La storia è riassumibile in poche righe: un attore indiano pasticcione (Hrundi V. Bakshi - Peter Sellers) catastrofizza un film, instillando istinti omicidi nel regista e attirandosi l'odio del viscido produttore esecutivo (Gavin MacLeod, che per punizione diventerà noto come capitano di Love Boat) che telefona al capo dello studio perché venga bandito da ogni futura produzione. Caso vuole che invece finisca sulla lista di invitati ad una cena di alto livello.

Ci si può immaginare il risultato ma conviene vederlo per crederci.

La pantera rosa è evidentemente dietro l'angolo, e viene anche riproposta nella colonna eccellente sonora di Henry Mancini con una canzone presente nel primo episodio, ma l'impostazione del film è completamente diversa. C'è più materia su cui pensare, per chi voglia farlo.

La buffa macchinetta che usa Hrundi, una Morgan a tre ruote, non può non far pensare a M. Houlot e lo svolgimento distruttivo della serata ricorda molto la cena di Play Time. Dunque Jacques Tati è tra i numi tutelari del film.

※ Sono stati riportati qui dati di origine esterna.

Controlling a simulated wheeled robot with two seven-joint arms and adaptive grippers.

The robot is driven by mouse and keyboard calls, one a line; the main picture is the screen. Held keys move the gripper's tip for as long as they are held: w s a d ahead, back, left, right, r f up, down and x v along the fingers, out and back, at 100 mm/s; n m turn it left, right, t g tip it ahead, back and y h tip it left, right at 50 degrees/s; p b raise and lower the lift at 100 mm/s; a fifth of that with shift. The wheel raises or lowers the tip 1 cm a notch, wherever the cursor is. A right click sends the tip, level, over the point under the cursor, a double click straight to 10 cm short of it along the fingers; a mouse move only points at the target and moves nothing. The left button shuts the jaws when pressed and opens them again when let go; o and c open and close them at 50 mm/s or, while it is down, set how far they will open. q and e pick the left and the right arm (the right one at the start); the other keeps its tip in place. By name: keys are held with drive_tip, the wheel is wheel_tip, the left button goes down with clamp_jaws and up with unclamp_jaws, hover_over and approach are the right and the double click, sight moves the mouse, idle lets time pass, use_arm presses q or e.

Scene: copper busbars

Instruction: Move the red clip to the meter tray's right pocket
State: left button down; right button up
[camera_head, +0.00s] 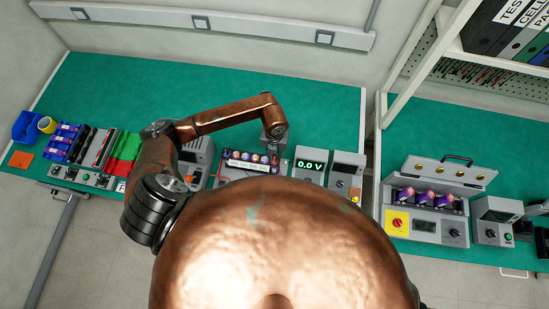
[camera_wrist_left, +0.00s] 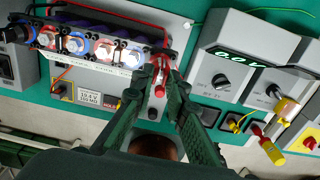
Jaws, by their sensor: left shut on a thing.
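My left gripper (camera_head: 274,140) is over the right end of the cell pack (camera_head: 250,168) in the head view. In the wrist view its dark green fingers (camera_wrist_left: 162,82) are shut on the red clip (camera_wrist_left: 160,70), beside the pack's rightmost bolts. A red lead (camera_wrist_left: 167,38) runs up from the clip. I cannot tell whether the clip touches a terminal. The meter (camera_wrist_left: 238,62) reads 0.0 V and stands to the right. My right gripper is out of view.
A clear-handled yellow tool (camera_wrist_left: 286,108) stands at the meter's right. A labelled panel (camera_wrist_left: 88,96) is below the pack. In the head view, an open case (camera_head: 440,195) stands on the right bench. The green bench behind the pack (camera_head: 200,65) is clear.

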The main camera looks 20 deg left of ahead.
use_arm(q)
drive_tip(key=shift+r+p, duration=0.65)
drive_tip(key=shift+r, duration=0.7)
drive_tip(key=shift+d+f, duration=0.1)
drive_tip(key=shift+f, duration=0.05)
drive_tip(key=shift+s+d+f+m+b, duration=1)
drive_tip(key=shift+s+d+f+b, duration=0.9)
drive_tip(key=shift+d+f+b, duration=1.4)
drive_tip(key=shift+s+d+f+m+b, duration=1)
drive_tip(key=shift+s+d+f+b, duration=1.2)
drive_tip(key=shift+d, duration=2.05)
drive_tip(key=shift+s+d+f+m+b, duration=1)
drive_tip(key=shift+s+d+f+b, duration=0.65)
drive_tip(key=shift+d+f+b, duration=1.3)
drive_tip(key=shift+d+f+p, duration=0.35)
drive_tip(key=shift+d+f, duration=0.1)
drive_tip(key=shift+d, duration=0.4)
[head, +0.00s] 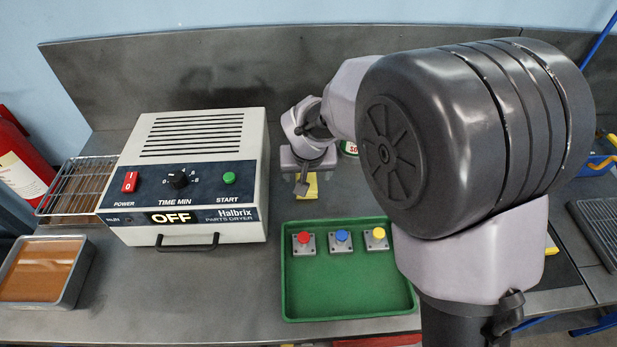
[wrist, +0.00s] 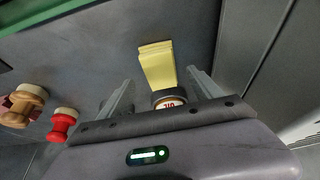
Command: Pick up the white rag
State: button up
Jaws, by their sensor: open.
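No white rag shows in either view. A pale yellow folded cloth or pad (head: 308,187) lies on the grey bench, behind the green tray and right of the dryer. It also shows in the wrist view (wrist: 157,66), ahead of and between my fingers. My gripper (head: 302,186) points down over this yellow piece and partly covers it in the head view. In the wrist view my gripper (wrist: 159,76) has its two fingers wide apart, with nothing held. Whether the fingers touch the yellow piece or the bench cannot be told.
A round can (wrist: 168,101) is close by my gripper. Wooden-handled (wrist: 25,106) and red-handled (wrist: 62,126) items stand to the left in the wrist view. The dryer (head: 190,180) and green tray (head: 345,300) with red, blue and yellow buttons are near. My arm hides the right side.

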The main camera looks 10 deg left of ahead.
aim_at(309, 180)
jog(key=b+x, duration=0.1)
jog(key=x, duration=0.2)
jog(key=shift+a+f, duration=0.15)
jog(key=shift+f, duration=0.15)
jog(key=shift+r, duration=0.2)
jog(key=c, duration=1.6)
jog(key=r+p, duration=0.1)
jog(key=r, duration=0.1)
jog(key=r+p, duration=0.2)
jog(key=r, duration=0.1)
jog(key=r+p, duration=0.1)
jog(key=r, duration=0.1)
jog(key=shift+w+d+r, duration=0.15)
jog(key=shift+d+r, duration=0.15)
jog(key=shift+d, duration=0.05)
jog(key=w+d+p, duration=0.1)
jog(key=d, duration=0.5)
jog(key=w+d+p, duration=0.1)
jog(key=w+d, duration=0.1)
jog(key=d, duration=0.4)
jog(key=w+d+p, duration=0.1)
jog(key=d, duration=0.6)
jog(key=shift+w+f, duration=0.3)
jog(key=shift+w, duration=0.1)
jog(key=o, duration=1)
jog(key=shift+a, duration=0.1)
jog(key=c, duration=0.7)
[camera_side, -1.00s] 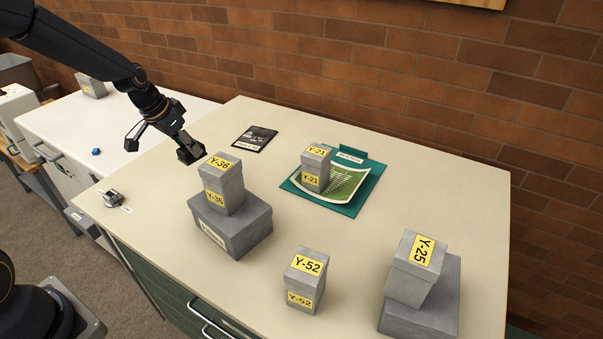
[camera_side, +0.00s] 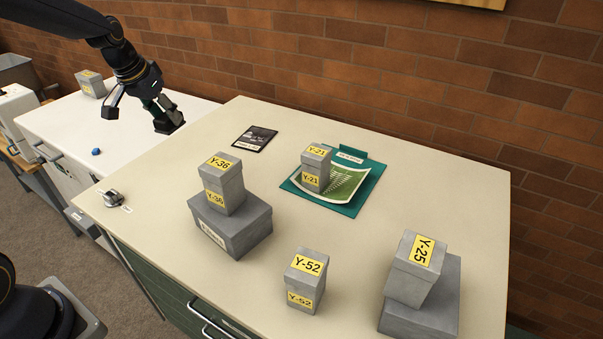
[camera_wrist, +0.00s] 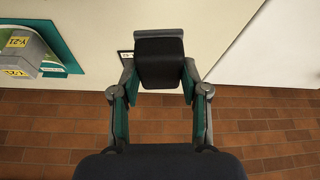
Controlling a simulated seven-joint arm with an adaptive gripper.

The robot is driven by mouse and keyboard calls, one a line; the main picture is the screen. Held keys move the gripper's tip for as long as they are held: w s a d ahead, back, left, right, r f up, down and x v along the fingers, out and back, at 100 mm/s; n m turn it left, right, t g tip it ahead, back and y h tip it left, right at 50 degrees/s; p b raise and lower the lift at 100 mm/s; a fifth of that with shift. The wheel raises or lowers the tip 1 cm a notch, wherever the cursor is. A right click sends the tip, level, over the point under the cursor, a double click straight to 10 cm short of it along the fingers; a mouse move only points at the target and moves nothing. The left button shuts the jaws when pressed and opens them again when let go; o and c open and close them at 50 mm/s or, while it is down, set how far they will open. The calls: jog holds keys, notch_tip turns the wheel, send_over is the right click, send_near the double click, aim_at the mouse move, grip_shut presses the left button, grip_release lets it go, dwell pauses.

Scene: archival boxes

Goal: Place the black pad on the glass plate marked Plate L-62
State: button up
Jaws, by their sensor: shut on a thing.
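My gripper (camera_side: 152,106) is shut on the black pad (camera_side: 169,121) and holds it up in the air at the far left of the cream table. In the wrist view the pad (camera_wrist: 159,62) sits between the fingers. The dark glass plate (camera_side: 255,136) lies flat at the table's far side, right of the pad and apart from it. Its white label is too small to read. In the wrist view only a small part of what looks like the label (camera_wrist: 124,54) shows beside the pad, which hides the rest.
Grey box Y-36 (camera_side: 223,180) stands on a larger box (camera_side: 240,230). Box Y-21 (camera_side: 316,168) stands on a green print over a teal folder (camera_side: 350,208). Boxes Y-52 (camera_side: 306,280) and Y-25 (camera_side: 414,268) stand nearer. The table around the plate is clear.

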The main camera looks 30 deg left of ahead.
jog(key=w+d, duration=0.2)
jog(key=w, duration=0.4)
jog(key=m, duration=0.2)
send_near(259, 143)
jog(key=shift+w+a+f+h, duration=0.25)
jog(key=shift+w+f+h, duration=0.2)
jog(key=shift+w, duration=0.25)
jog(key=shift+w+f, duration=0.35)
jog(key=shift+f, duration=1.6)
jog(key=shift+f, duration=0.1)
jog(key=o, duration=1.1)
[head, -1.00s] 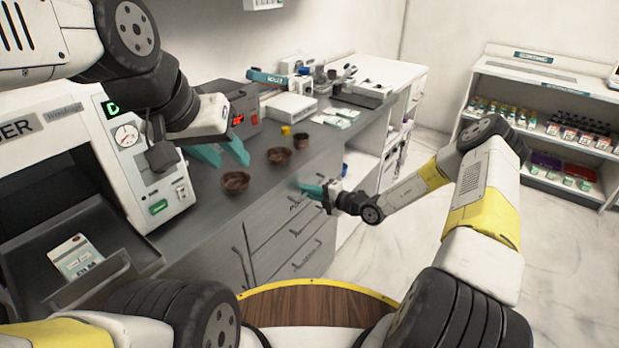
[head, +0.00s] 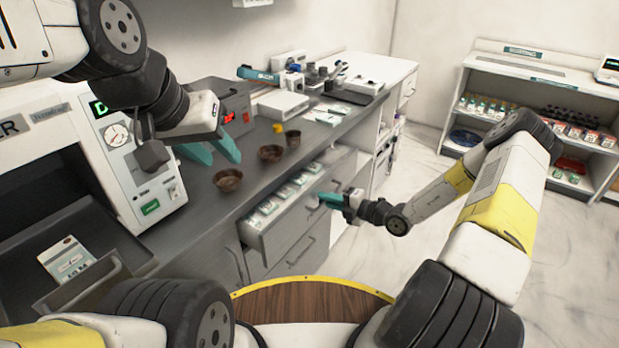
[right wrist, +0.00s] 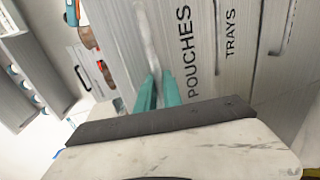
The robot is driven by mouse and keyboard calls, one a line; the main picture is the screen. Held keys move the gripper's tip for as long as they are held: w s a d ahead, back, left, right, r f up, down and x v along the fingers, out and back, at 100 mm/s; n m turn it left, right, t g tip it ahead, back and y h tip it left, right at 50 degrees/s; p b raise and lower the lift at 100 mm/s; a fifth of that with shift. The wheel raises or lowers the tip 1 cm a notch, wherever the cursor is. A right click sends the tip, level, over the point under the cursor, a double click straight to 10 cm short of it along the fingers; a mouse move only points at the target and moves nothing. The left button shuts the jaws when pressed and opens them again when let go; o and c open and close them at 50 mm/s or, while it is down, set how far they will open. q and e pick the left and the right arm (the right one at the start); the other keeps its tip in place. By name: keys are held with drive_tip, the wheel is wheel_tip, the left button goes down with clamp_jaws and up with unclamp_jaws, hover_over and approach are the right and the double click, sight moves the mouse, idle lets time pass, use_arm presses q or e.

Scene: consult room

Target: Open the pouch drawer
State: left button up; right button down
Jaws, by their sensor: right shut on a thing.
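The pouch drawer (head: 290,225) is the top grey drawer under the counter, pulled out, with several white and green packets (head: 283,195) inside. In the right wrist view its front (right wrist: 180,40) carries the word POUCHES. My right gripper (head: 325,198) is at the drawer front, and its teal fingers (right wrist: 158,90) are shut on the drawer's bar handle (right wrist: 150,45). My left gripper (head: 212,150) hangs above the counter with its two teal fingers apart and nothing between them.
Several brown bowls (head: 228,180) and a yellow item (head: 279,128) stand on the counter (head: 205,215). A white machine (head: 150,165) stands at the left. Below is a closed drawer (head: 300,250), marked TRAYS in the right wrist view. Open floor (head: 400,270) lies to the right.

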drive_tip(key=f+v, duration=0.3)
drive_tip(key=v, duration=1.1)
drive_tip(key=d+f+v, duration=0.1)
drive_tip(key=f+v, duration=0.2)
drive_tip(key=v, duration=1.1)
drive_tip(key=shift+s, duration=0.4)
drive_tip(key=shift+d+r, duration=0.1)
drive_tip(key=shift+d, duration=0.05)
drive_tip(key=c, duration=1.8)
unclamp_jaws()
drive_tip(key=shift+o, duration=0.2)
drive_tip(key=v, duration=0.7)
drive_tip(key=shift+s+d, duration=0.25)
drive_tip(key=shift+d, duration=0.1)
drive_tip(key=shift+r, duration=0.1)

La cena interrotta, e il fatto che praticamente nessuno mangi (l'attenzione al cibo è così bassa che una scarpa di Hrundi può viaggiare inosservata su un vassoio di antipasti fino a raggiungere il suo proprietario) mi ha invece fatto pensare a Il fascino discreto della borghesia di Luis Buñuel - che quattro anni dopo porta alle estreme conseguenze la velata (ma non troppo) critica di Edwards.

L'infallibile ispettore Closeau

Quell'anno Blake Edwards e Peter Sellers erano occupati a fare altro, ma Tom e Frank Waldman hanno comunque confezionato una sceneggiatura basata sul personaggio di Clouseau che è stata affidata ad altre mani. Il risultato è a dir poco terribile.

Nei panni di Clouseau c'è un quasi esordiente Alan Arkin, che avrà modo di riscattarsi in seguito (Comma 22, Soluzione sette per cento ...), ma qui piazza una interpretazione assolutamente dimenticabile. Delia Boccardo è all'inizio di carriera e mi pare che sia incolpevole nella catastrofe, come pure Frank Finlay (che come punizione verrà ricordato per il ruolo di protagonista ne La chiave di Brass).